Afera Kansas

Kansas votes to restore evolution in school standards
 


The Kansas Board of Education discusses
evolution in the public schools Wednesday

February 14, 2001
Web posted at: 10:58 a.m. EST (1558 GMT)

TOPEKA, Kansas (CNN) -- The Kansas Board of Education voted to restore the
theory of evolution to state school standards Wednesday, reversing a
controversial 1999 vote.
Wednesday's 7-3 decision came after November elections that saw three
board members ousted after they voted to remove Charles Darwin's theory of
mankind's origin from public school science standards.
"There is no doubt that we are strengthening science by our action," said
board member Sue Gamble, one of those elected last year.
Steve Abrams, one of the members who voted in favor of removing evolution
from the curriculum in 1999, argued that the board's vote Wednesday
discounted valid, scientific doubts about evolution.
Abrams, the only anti-evolution board member to be re-elected last fall,
wanted both evolution and what he calls "creation science" presented.
"I'm saying there is significant scientific evidence that does not support
the current theory of evolution," Abrams said.
But board member Val DeFever said most school districts ignored the 1999
vote, which she said has allowed "pseudo-science" to enter Kansas
classrooms.
"It wasn't specifically stating that creationism can be taught.

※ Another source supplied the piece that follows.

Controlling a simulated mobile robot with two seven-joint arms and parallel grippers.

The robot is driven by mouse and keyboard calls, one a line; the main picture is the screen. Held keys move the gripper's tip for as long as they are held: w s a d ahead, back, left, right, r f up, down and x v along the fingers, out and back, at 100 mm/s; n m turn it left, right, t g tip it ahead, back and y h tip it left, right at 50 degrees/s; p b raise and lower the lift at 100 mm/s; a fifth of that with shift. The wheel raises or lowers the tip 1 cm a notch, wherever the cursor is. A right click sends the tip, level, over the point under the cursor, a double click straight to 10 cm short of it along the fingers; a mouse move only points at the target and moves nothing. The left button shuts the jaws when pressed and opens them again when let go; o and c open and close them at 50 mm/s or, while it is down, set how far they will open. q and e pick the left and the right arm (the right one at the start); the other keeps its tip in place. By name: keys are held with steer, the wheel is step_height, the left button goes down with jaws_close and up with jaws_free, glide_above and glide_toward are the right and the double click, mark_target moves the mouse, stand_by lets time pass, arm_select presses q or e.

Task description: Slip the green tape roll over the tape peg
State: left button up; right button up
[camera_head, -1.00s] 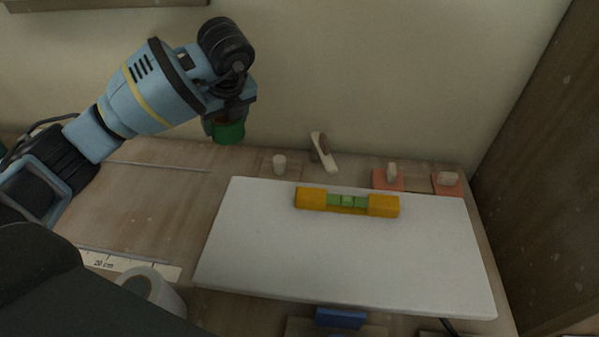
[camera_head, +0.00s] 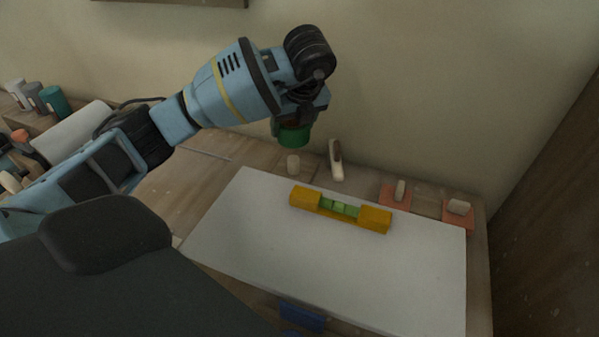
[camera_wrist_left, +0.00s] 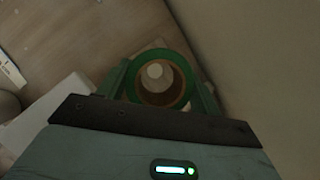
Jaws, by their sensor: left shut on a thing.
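My left gripper (camera_head: 291,121) is shut on the green tape roll (camera_head: 293,138) and holds it over the back of the bench. The tape peg (camera_head: 293,165), a short pale stub, stands behind the white board just below the roll in the head view. In the left wrist view the roll (camera_wrist_left: 161,55) sits between the fingers (camera_wrist_left: 163,84). The pale round top of the peg (camera_wrist_left: 155,70) shows through the roll's hole, toward its upper part. The roll is apart from the peg. My right gripper is out of view.
A white board (camera_head: 250,215) with a yellow spirit level (camera_head: 375,217) lies in front of the peg. A white and brown tool (camera_head: 336,162) stands close to its right. Orange pads (camera_head: 395,200) with pale handles lie farther right. The wall is close behind.

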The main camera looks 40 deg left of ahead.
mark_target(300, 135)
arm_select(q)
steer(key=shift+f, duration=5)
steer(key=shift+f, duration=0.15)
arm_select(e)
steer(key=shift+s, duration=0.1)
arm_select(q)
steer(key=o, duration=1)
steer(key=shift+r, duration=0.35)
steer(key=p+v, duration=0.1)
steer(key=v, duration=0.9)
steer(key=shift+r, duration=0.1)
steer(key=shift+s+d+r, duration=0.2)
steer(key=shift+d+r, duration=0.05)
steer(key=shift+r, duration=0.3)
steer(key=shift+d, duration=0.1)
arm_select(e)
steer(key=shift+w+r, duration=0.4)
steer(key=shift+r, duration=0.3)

It was
saying that any child could present any current theory and the teacher was
not to dispute it in any way," she said. "That opens the door to so many
other pseudo- sciences that it isn't even funny."
*But school board member John Bacon told CNN that if science can't prove
"that nature did its own creating through a series of natural selection or
mutation, then I think we should allow other theories to be discussed.
"What we did two years ago was to allow local school boards, and also
communities and parents, to have the opportunity to have some input in how
evolution would presented to the kids or theories of origin," he said.